# What is required
Extract every line that contains the word "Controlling".
※ ※ ※
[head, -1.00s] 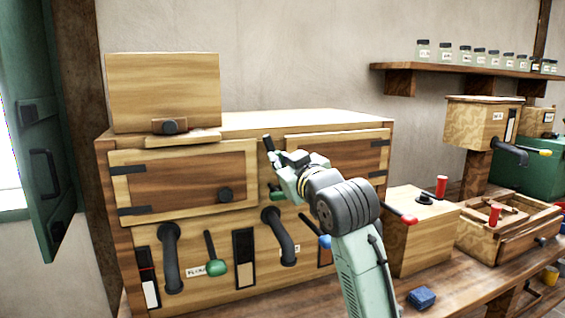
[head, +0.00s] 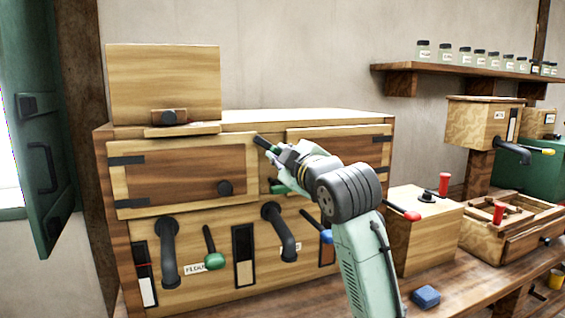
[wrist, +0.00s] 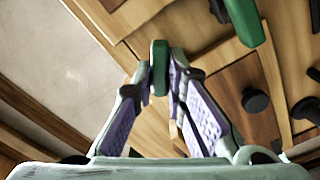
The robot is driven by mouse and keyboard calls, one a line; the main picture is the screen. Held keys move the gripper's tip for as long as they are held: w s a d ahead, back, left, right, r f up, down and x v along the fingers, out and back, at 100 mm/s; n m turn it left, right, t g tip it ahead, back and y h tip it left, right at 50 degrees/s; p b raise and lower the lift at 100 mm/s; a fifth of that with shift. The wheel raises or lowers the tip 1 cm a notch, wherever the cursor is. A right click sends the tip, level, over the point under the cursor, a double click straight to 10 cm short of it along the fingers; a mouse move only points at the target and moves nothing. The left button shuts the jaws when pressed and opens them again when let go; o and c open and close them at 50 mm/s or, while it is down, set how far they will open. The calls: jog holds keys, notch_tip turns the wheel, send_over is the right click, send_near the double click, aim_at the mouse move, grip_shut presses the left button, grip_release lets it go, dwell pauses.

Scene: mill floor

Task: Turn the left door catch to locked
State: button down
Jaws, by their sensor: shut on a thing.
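The left door (head: 165,168) is a wooden panel with dark hinges and a round black knob (head: 224,188); it looks closed. The left door catch (head: 262,143), dark with some green, sits by the door's upper right corner and leans up and left. My gripper (head: 277,152) is at it from the right. In the wrist view the fingertips (wrist: 161,73) are shut on a green handle (wrist: 159,55), which I take as this catch. My gripper hides the catch's pivot and any lock marking.
The right door (head: 345,134) is partly behind my arm. A green-knobbed lever (head: 214,261) and curved black pipes (head: 168,255) stick out below. A box (head: 165,85) stands on the cabinet. A blue block (head: 425,297) lies on the bench.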

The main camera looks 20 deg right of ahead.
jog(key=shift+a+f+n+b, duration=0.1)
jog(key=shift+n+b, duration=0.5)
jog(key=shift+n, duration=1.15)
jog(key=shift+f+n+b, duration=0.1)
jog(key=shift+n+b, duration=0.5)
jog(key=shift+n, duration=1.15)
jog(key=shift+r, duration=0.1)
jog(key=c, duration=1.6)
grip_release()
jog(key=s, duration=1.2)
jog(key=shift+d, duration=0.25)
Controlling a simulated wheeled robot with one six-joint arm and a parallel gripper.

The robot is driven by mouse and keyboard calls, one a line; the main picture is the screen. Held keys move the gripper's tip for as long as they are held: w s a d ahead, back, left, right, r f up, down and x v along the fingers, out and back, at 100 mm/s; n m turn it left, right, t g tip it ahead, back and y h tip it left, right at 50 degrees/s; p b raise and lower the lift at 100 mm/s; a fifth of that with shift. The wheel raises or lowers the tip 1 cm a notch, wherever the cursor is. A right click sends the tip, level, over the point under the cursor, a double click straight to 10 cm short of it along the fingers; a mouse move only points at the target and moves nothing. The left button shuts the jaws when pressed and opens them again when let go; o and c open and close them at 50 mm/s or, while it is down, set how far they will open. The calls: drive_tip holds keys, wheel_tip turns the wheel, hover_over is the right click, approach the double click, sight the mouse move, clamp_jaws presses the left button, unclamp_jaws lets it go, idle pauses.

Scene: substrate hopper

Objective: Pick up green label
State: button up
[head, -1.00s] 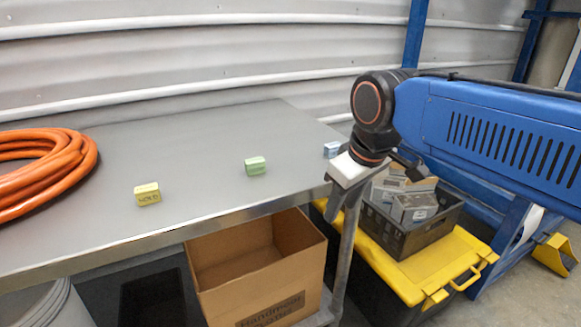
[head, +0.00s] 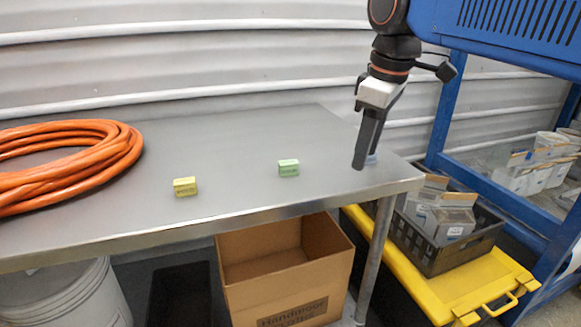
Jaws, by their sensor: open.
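The green label (head: 288,168) is a small green block on the grey metal table (head: 240,140), right of the middle. A similar yellow label (head: 185,187) lies to its left, nearer the front edge. My gripper (head: 360,165) is open and empty, pointing down above the right end of the table, to the right of the green label and apart from it. A small bluish block (head: 371,160) shows just behind my gripper and is mostly hidden by it.
A coiled orange hose (head: 60,165) lies on the left of the table. Below are an open cardboard box (head: 290,300) and a white bucket (head: 65,295). At right, a black crate (head: 440,258) of boxes sits on a yellow lid (head: 480,290). The tabletop between the labels is clear.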

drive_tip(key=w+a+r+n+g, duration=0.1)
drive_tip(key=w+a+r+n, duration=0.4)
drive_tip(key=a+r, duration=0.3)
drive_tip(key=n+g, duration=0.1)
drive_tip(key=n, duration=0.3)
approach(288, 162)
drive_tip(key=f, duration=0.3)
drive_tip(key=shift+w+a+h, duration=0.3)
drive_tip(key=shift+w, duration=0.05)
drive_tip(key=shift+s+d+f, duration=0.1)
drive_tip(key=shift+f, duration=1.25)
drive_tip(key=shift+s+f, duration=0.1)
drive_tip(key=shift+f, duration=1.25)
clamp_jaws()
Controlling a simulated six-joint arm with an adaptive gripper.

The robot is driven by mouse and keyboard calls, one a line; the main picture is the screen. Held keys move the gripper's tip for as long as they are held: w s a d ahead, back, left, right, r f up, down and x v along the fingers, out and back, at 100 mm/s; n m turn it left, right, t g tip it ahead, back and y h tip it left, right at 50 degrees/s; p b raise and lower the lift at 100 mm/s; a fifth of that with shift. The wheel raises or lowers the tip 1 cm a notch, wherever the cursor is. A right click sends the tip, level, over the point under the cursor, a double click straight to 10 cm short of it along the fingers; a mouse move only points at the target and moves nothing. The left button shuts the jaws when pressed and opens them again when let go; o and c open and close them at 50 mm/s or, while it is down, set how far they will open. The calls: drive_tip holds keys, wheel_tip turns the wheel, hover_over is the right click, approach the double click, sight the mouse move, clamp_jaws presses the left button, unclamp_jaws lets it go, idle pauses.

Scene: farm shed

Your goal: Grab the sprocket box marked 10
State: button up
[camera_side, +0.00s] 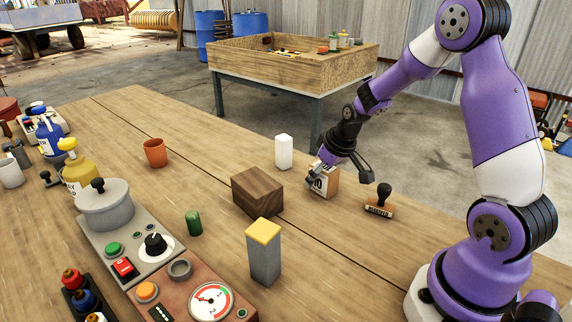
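A small box (324,186) with a white label and dark print that looks like "10", partly covered, stands on the wooden table. Its sides are light brown. My gripper (342,175) is right over it, tilted downward. The fingers are spread. The right finger is clear of the box, with a gap between them. The other finger is at the box's upper left, and I cannot tell whether it touches. The gripper hides part of the box's top.
A grey post with a yellow top (263,255) is nearer the camera. Control panels (150,250) fill the front left.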

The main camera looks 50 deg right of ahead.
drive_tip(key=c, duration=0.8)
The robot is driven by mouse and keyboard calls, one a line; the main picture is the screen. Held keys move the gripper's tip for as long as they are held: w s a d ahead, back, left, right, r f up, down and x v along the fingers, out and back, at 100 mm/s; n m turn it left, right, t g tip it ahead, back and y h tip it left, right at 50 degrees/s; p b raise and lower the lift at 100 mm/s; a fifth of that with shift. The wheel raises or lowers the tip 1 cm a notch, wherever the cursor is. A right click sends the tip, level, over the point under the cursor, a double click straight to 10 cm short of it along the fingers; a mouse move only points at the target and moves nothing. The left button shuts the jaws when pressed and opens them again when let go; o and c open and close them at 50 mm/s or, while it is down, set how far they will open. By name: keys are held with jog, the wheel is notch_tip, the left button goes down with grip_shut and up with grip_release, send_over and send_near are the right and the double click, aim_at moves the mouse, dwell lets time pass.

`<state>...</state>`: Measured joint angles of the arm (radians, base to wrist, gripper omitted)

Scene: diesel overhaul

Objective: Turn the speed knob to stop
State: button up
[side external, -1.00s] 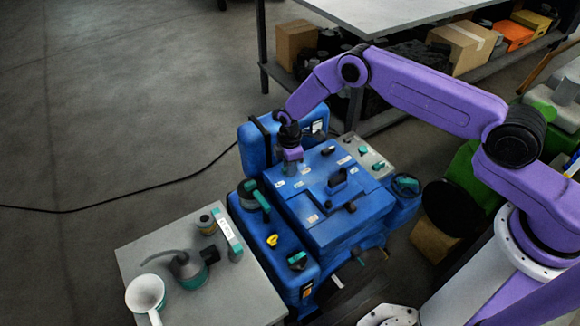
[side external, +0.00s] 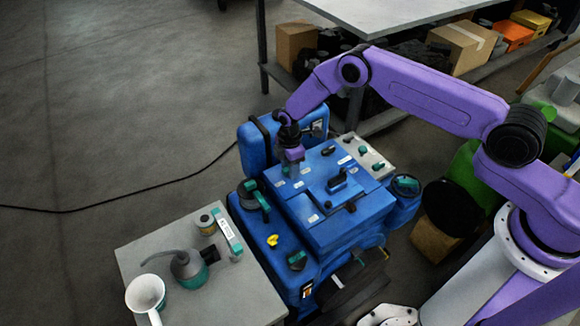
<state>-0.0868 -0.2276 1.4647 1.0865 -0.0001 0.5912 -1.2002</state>
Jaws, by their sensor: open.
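A blue diesel engine (side external: 325,222) stands in the middle. My gripper (side external: 292,170) points down over the far left part of its top and is open, with nothing visible between its fingers. A grey panel (side external: 352,146) at the engine's far right carries small black and teal knobs (side external: 364,149). Black knobs also stand on the blue top, one near the middle (side external: 337,181). I cannot tell which of these is the speed knob, or read the small white labels. The surface right under my gripper is partly hidden.
A grey side table (side external: 205,300) at the lower left holds an oil can (side external: 188,268), a white funnel (side external: 145,292) and a small jar (side external: 205,224). A workbench (side external: 375,14) stands behind. A black cable (side external: 130,195) crosses the open floor at left.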

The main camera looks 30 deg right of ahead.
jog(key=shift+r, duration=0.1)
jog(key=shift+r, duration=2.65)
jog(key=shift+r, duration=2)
※ ※ ※
# The output
Controlling a simulated wheeled robot with one six-joint arm and a parallel gripper.
Controlling a simulated six-joint arm with an adaptive gripper.

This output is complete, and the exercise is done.